(Your instructions)
Please give the listing again, word for word, with nothing left out.

>> BEGIN

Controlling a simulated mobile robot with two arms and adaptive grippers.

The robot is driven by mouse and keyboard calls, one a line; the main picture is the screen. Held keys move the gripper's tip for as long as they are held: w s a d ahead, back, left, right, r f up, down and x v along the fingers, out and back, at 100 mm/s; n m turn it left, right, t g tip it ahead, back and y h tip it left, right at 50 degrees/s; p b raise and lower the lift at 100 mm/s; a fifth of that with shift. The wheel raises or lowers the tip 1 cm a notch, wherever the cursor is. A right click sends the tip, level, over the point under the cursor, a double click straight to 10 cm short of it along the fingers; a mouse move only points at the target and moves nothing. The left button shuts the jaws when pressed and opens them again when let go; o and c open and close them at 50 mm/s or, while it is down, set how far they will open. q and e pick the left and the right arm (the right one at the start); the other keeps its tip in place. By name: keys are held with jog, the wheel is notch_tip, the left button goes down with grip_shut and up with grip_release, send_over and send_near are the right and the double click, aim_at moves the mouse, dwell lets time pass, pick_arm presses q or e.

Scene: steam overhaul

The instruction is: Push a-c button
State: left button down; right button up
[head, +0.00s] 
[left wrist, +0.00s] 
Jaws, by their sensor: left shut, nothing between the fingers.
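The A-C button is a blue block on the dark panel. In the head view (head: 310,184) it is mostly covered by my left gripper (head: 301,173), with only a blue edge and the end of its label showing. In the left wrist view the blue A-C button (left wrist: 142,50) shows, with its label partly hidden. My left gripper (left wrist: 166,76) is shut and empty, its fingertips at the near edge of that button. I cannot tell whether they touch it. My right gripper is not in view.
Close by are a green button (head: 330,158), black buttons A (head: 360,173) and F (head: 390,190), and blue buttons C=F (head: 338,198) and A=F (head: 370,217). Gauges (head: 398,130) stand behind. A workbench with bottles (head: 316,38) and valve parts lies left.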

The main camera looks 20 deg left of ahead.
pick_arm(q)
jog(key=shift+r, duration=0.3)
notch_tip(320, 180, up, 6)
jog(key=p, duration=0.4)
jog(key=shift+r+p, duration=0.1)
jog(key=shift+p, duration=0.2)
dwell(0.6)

>> END

(The reply)
Controlling a simulated mobile robot with two arms and adaptive grippers.

The robot is driven by mouse and keyboard calls, one a line; the main picture is the screen. Held keys move the gripper's tip for as long as they are held: w s a d ahead, back, left, right, r f up, down and x v along the fingers, out and back, at 100 mm/s; n m turn it left, right, t g tip it ahead, back and y h tip it left, right at 50 degrees/s; p b raise and lower the lift at 100 mm/s; a fifth of that with shift. The wheel raises or lowers the tip 1 cm a notch, wherever the cursor is. A right click sends the tip, level, over the point under the cursor, a double click straight to 10 cm short of it along the fingers; a mouse move only points at the target and moves nothing. The left button shuts the jaws when pressed and opens them again when let go; o and c open and close them at 50 mm/s or, while it is down, set how far they will open. q and e pick the left and the right arm (the right one at the start); the other keeps its tip in place. By name: keys are held with jog, the wheel is notch_tip, the left button goes down with grip_shut and up with grip_release, send_over and send_near are the right and the double click, aim_at moves the mouse, dwell lets time pass, pick_arm presses q or e.

Scene: steam overhaul

The instruction is: Push a-c button
State: left button down; right button up
[head, +0.00s] 
[left wrist, +0.00s] 
Jaws, by their sensor: left shut, nothing between the fingers.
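The A-C button is a blue block on the dark panel. In the head view (head: 310,184) it is mostly covered by my left gripper (head: 301,173), with only a blue edge and the end of its label showing. In the left wrist view the blue A-C button (left wrist: 142,50) shows, with its label partly hidden. My left gripper (left wrist: 166,76) is shut and empty, its fingertips at the near edge of that button. I cannot tell whether they touch it. My right gripper is not in view.
Close by are a green button (head: 330,158), black buttons A (head: 360,173) and F (head: 390,190), and blue buttons C=F (head: 338,198) and A=F (head: 370,217). Gauges (head: 398,130) stand behind. A workbench with bottles (head: 316,38) and valve parts lies left.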

The main camera looks 20 deg left of ahead.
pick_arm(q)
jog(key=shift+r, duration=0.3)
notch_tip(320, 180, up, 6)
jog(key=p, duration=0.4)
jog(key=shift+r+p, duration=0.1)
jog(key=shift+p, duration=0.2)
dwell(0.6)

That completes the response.